Die erste Lektion nach der Sommerpause war, wie angekündigt, sich wieder anzuziehen, nachdem sich auszuziehen offenbar keine allzu große Herausforderung mehr darstellte. Und zwar sich so anzuziehen, dass man trotzdem genau erkennen kann, was für eine Fülle darunter ist.

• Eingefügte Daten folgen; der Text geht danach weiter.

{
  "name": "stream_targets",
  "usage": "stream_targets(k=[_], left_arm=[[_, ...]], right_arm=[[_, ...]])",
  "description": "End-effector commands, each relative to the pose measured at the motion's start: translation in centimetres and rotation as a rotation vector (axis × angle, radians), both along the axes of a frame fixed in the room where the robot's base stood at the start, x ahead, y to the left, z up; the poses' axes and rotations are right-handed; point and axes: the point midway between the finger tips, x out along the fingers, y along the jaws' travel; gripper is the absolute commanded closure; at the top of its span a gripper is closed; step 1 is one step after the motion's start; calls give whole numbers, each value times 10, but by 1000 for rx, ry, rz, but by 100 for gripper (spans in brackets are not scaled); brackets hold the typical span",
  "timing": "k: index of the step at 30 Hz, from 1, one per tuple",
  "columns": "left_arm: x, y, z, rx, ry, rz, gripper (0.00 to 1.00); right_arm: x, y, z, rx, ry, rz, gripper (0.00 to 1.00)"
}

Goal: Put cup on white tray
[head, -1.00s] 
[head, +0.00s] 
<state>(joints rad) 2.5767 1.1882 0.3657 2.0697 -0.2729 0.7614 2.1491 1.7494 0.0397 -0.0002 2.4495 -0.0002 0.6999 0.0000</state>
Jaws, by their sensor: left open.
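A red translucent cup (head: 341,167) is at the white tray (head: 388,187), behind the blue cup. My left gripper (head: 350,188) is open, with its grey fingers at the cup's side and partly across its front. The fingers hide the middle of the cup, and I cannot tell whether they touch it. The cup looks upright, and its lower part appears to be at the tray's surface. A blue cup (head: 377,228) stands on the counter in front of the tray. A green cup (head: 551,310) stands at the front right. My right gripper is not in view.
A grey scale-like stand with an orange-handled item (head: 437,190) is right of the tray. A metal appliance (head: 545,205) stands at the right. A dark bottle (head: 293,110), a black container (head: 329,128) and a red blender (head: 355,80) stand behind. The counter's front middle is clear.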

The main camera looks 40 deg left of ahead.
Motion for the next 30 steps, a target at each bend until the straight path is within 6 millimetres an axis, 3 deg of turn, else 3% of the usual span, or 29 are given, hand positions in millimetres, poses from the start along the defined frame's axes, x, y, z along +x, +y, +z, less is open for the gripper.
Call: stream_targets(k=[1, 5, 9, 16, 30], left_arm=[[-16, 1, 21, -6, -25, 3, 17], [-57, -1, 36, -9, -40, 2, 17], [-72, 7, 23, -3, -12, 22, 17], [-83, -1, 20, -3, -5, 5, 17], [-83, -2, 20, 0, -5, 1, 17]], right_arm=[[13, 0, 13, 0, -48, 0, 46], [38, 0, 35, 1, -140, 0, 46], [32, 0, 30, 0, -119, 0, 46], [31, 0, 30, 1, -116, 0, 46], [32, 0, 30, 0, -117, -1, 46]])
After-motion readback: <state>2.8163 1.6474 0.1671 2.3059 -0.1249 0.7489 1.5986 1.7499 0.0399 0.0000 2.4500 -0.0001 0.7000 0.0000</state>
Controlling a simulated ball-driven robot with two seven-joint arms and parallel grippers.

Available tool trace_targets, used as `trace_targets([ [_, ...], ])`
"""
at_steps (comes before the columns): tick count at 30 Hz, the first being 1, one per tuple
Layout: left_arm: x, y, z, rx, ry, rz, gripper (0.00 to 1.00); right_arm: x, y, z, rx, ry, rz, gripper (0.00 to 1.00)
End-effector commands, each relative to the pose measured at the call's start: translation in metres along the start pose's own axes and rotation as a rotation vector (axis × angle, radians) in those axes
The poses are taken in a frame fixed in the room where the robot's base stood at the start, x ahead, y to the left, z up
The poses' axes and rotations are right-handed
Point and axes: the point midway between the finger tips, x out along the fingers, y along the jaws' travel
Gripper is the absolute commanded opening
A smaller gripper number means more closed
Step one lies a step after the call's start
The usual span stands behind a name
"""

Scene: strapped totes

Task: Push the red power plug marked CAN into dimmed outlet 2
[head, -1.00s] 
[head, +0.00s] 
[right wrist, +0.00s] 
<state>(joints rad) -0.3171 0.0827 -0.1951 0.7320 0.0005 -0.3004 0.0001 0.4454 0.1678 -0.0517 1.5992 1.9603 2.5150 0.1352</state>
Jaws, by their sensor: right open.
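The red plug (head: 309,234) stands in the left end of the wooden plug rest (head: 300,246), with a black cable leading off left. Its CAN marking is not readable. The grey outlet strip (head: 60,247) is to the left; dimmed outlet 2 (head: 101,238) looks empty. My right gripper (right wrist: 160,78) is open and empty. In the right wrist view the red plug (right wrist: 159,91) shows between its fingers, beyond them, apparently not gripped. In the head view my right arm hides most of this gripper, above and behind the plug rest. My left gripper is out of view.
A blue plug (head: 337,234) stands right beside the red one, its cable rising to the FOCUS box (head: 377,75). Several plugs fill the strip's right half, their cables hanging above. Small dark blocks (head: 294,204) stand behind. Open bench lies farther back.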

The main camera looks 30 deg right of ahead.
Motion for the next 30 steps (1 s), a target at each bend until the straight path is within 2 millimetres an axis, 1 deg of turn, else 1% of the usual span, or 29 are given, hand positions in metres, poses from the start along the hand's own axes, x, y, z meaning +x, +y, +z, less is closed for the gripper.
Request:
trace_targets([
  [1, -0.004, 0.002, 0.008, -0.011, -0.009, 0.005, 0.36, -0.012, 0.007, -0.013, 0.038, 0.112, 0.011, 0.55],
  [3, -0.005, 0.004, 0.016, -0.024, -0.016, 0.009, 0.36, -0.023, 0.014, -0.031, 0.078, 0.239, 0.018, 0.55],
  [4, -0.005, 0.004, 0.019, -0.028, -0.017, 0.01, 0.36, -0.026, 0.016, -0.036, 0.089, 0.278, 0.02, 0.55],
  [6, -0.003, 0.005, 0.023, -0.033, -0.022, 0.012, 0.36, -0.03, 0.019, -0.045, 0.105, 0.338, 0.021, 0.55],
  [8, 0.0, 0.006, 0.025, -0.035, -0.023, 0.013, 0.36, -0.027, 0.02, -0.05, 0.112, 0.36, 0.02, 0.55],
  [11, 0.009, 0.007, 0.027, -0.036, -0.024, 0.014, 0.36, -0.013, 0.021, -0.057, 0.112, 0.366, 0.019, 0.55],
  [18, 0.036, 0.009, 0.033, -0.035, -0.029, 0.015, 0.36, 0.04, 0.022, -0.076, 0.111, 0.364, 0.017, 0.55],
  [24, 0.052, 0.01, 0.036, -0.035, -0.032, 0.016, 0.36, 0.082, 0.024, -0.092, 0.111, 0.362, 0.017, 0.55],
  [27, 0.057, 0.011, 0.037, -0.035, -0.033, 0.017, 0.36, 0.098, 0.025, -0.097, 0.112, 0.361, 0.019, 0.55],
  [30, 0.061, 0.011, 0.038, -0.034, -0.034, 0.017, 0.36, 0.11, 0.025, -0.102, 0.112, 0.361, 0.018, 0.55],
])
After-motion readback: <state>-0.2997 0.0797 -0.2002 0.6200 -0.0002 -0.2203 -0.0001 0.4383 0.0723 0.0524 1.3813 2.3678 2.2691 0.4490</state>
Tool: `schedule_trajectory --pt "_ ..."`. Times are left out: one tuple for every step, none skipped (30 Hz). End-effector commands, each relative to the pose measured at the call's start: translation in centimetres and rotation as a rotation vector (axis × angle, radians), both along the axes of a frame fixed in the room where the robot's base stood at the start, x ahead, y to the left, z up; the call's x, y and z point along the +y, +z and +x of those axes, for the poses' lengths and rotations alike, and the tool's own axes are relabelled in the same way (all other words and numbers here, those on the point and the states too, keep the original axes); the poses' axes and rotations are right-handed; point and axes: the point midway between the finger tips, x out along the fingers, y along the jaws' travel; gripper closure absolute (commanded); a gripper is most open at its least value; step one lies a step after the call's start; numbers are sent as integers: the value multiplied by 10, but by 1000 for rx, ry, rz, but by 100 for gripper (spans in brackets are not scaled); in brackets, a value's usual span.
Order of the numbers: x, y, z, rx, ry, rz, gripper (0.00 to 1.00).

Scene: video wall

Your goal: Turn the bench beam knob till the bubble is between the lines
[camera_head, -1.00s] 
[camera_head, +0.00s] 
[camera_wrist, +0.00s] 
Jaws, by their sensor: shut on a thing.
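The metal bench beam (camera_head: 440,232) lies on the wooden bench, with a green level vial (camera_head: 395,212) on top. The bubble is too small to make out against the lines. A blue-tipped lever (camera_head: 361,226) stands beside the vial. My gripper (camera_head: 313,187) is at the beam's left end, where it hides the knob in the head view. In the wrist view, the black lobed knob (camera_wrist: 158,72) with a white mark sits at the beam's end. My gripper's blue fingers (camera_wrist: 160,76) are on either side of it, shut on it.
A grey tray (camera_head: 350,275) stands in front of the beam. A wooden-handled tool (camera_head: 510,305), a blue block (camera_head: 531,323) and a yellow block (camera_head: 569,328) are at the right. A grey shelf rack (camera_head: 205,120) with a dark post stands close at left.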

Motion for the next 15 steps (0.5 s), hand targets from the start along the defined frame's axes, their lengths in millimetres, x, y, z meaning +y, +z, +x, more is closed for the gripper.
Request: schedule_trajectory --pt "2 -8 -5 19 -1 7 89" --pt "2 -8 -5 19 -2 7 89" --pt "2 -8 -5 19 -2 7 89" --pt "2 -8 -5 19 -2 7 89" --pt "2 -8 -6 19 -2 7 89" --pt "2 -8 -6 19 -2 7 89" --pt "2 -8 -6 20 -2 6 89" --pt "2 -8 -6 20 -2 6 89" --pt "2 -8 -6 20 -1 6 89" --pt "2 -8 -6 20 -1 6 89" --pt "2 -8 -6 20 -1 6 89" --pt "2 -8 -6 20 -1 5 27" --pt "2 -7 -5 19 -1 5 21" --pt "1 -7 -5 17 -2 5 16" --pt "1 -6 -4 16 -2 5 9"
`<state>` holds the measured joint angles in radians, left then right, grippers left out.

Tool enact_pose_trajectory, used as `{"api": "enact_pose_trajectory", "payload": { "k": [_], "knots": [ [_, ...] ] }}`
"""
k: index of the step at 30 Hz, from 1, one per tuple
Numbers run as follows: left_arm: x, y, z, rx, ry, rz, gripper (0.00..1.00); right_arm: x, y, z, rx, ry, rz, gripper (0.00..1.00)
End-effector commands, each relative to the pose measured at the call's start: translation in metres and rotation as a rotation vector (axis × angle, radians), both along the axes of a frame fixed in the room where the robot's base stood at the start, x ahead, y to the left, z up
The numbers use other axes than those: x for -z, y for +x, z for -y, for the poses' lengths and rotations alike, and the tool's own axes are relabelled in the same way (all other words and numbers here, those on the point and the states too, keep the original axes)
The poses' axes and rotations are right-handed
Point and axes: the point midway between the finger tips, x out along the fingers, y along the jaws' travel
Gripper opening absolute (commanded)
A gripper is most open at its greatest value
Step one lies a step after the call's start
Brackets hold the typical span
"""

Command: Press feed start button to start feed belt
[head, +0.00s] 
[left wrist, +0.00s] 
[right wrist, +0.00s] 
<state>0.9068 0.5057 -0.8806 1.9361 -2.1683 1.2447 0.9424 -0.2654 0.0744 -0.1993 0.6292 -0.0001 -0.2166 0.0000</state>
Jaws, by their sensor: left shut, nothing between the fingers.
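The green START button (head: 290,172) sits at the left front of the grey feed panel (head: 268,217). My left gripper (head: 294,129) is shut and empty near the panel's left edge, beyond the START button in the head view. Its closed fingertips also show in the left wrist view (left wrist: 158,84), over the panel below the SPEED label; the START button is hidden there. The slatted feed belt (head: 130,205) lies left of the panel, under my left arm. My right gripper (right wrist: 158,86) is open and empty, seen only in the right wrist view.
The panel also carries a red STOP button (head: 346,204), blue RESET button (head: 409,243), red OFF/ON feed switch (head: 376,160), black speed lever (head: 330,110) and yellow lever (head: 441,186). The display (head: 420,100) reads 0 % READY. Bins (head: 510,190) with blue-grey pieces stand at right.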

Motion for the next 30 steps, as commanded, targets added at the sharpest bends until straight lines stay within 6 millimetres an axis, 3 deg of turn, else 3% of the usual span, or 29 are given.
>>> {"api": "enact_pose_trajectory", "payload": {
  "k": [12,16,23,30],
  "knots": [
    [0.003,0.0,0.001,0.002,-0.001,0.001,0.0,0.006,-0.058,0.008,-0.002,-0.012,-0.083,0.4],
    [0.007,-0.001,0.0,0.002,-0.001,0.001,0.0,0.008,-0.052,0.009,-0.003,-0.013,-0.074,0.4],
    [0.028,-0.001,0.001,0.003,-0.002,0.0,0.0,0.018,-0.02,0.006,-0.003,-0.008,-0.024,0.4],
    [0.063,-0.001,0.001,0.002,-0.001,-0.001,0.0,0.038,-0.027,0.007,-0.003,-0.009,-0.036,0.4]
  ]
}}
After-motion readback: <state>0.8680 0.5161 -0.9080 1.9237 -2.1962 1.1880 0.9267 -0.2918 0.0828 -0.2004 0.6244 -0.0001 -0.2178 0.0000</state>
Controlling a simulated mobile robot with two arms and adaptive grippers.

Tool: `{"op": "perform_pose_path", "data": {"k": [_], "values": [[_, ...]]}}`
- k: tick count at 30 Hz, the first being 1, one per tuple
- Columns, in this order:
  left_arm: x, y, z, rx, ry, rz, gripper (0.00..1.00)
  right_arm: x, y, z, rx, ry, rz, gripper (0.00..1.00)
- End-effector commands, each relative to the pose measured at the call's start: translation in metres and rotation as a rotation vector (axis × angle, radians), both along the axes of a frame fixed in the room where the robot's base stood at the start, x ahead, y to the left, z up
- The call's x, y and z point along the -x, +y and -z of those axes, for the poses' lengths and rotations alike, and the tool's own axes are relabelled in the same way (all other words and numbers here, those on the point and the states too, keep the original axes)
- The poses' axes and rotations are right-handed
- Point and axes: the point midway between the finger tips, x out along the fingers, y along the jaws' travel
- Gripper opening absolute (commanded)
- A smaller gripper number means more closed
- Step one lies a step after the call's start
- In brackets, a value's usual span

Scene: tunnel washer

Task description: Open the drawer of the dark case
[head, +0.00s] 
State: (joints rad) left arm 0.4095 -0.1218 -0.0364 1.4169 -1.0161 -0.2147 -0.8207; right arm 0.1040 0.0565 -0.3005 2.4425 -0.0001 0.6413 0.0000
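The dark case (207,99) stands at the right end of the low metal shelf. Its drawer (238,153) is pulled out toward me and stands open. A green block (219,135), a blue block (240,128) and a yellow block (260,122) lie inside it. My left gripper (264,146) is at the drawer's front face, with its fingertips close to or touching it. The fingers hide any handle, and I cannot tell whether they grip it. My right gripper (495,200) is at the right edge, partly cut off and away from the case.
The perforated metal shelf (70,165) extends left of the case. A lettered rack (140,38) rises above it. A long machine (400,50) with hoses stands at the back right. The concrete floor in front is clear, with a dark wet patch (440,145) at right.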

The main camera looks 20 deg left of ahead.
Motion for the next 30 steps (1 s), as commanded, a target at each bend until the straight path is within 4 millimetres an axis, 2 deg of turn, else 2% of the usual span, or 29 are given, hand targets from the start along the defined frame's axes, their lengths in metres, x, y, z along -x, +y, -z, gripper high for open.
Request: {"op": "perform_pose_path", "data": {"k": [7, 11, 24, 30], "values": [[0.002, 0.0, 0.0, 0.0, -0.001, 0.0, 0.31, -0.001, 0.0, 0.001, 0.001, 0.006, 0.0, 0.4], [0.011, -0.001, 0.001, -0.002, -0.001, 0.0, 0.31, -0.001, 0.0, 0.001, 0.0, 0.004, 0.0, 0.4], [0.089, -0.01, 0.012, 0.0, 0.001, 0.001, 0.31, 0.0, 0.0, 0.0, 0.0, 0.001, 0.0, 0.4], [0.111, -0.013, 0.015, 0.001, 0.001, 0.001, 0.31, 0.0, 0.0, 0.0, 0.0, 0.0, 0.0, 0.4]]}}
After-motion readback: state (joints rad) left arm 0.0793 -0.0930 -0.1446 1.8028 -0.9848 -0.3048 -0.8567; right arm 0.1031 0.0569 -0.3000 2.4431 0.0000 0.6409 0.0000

Fatshion ist ein großartiges Konzept. Und ein riesiger Anspruch an ihre Akteurinnen. Dicke Körper im Alltag durch Kleidung noch auffälliger zu machen und sich als dicke Person so bewusst herzuzeigen, um die Sehgewohnheiten und Beurteilungsmechanismen einer in weiten Teilen fettphobischen Umwelt herauszufordern, ist logisch, bestimmt wirksam und kann hochkreativer Aktivismus sein. Shapewear hingegen wäre feige. Aber das bin ich auch. Feige und unsicher. Und meine VBO (Visible Belly Outline) ist noch immer nicht wirklich meine Freundin. Genauso wenig wie meine nackten Knie. Bei beiden bin ich immer wieder erstaunt und tatsächlich ein wenig verstört, wenn ich sie wirklich genau betrachte und mir dann vorstelle, mit ihnen als körperpolitische Eine-Frau-Demonstration auf die Straße zu marschieren - und wie sie dabei munter vorneweg laufen, ohne zumindest brav in Form gepresst worden zu sein. Es hilft nichts - ich muss es mir eingestehen: gefühlsmäßig bin ich beim Gang zur Arbeit noch immer eine Baucheinzieherin.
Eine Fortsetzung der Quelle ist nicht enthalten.